--- START OF Records supplied ---

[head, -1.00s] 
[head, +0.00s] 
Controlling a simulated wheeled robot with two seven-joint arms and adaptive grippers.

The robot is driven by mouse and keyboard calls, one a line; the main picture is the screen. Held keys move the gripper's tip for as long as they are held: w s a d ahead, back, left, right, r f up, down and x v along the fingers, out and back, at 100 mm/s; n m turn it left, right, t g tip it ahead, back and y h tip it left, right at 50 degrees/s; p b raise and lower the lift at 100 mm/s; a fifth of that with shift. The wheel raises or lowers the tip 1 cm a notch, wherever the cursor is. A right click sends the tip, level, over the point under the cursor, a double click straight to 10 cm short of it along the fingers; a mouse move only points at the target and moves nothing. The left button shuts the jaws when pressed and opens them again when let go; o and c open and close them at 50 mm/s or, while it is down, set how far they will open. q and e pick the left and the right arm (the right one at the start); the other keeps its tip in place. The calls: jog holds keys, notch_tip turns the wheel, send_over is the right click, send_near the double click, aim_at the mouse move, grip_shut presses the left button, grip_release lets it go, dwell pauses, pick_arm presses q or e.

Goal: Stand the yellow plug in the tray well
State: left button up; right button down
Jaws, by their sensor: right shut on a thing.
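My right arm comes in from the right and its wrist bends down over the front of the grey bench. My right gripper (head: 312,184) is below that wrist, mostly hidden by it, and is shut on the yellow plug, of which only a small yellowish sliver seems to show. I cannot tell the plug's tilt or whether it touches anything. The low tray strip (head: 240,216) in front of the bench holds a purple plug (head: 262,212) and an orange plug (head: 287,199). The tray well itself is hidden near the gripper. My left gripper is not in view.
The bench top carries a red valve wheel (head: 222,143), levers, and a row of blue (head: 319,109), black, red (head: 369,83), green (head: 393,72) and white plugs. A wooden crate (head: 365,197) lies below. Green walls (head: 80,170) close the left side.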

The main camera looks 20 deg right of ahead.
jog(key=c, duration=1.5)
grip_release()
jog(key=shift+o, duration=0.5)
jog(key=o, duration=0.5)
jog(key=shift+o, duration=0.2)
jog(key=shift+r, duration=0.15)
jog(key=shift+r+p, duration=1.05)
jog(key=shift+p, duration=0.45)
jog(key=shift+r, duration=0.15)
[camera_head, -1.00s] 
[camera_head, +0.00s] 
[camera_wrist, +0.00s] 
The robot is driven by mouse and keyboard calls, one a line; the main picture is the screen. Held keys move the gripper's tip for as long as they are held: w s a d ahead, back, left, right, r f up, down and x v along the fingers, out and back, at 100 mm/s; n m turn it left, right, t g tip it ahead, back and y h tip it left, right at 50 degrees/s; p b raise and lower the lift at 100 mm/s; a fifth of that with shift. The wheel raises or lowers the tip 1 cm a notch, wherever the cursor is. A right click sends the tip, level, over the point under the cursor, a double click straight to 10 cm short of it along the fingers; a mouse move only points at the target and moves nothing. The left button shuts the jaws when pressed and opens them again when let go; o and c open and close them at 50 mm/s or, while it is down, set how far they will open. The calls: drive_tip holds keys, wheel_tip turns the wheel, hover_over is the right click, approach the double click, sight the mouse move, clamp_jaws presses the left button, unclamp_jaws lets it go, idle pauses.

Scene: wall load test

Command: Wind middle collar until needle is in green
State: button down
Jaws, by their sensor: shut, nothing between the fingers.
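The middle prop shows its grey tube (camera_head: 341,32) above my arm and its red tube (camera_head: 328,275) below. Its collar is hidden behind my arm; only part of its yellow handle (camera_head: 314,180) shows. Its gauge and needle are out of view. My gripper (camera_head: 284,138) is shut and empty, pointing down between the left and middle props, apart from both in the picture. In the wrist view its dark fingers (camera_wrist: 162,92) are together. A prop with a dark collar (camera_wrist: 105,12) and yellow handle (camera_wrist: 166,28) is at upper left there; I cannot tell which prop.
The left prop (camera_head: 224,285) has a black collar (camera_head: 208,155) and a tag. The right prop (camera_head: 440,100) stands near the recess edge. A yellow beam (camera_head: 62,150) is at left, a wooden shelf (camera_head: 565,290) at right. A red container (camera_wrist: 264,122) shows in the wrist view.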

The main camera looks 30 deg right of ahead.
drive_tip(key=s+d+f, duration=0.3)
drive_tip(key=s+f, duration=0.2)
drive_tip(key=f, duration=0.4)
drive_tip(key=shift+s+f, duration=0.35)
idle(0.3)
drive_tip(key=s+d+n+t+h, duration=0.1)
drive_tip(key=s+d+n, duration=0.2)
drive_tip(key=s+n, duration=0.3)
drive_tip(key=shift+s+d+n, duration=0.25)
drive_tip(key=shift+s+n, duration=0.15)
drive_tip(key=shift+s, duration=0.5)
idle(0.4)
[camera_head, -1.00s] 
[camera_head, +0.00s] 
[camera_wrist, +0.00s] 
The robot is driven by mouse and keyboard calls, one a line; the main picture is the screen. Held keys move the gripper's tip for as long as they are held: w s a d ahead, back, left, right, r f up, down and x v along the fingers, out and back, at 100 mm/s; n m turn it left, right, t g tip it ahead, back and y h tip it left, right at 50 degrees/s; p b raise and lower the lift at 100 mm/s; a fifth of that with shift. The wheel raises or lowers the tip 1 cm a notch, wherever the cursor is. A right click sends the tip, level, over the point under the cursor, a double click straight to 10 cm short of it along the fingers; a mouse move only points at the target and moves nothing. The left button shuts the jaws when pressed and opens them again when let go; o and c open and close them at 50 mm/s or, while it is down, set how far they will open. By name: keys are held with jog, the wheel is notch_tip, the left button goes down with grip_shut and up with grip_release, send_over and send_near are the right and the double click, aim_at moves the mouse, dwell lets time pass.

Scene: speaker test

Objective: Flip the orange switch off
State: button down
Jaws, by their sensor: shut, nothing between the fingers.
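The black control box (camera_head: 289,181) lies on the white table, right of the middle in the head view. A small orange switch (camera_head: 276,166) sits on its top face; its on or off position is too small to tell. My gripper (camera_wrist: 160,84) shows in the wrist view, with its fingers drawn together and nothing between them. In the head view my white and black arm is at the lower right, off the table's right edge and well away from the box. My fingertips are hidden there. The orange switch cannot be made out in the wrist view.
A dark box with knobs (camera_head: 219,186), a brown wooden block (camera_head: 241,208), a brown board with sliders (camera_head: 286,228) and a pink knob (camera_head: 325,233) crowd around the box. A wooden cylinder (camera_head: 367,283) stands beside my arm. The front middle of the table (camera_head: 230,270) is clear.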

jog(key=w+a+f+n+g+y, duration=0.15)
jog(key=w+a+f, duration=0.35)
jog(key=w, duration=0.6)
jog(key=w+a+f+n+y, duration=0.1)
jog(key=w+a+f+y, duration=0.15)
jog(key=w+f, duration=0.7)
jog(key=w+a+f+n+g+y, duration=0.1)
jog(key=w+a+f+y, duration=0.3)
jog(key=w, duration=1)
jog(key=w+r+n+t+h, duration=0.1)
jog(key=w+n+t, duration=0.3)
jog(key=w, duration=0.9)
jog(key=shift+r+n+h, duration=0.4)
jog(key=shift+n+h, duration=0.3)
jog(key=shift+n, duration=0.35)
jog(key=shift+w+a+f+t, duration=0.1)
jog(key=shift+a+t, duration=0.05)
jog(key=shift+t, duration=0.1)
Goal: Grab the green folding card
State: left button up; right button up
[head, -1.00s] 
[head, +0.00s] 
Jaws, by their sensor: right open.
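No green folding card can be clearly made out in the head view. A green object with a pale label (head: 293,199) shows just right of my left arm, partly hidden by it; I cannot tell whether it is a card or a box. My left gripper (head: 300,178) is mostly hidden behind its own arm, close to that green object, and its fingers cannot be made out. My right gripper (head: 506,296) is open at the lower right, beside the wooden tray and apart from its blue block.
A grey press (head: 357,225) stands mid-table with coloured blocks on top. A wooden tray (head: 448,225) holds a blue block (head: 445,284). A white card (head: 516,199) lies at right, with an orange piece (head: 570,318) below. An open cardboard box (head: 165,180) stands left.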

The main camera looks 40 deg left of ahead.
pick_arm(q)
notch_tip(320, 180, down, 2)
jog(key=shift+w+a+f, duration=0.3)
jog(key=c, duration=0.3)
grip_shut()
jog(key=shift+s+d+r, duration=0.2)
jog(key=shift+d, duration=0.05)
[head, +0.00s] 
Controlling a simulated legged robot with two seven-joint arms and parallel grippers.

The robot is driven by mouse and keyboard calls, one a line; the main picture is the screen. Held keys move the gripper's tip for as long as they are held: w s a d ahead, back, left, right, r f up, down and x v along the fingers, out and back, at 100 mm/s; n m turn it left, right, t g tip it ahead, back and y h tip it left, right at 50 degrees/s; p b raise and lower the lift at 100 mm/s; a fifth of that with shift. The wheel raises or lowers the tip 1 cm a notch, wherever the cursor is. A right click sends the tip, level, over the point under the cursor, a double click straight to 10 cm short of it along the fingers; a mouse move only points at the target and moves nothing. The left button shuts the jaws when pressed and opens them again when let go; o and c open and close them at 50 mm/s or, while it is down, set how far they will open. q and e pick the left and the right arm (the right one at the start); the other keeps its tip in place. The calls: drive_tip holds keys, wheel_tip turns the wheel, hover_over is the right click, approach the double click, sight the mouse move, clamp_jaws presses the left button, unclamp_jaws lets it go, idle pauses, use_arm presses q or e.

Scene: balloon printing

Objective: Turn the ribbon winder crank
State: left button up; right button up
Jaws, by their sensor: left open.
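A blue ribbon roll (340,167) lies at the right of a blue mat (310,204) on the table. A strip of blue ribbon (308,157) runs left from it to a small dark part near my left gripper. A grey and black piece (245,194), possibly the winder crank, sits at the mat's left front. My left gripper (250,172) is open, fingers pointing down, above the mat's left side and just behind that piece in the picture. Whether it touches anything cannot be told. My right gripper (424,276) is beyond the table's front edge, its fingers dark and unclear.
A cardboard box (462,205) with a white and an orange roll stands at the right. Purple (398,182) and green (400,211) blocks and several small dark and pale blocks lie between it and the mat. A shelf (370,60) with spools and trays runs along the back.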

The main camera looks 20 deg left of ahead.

--- END OF Records supplied ---

Challenge:
Print the lines above, unchanged, from the start of the records to the line with "Controlling a simulated wheeled", including that final line.

Output:
[head, -1.00s] 
[head, +0.00s] 
Controlling a simulated wheeled robot with two seven-joint arms and adaptive grippers.

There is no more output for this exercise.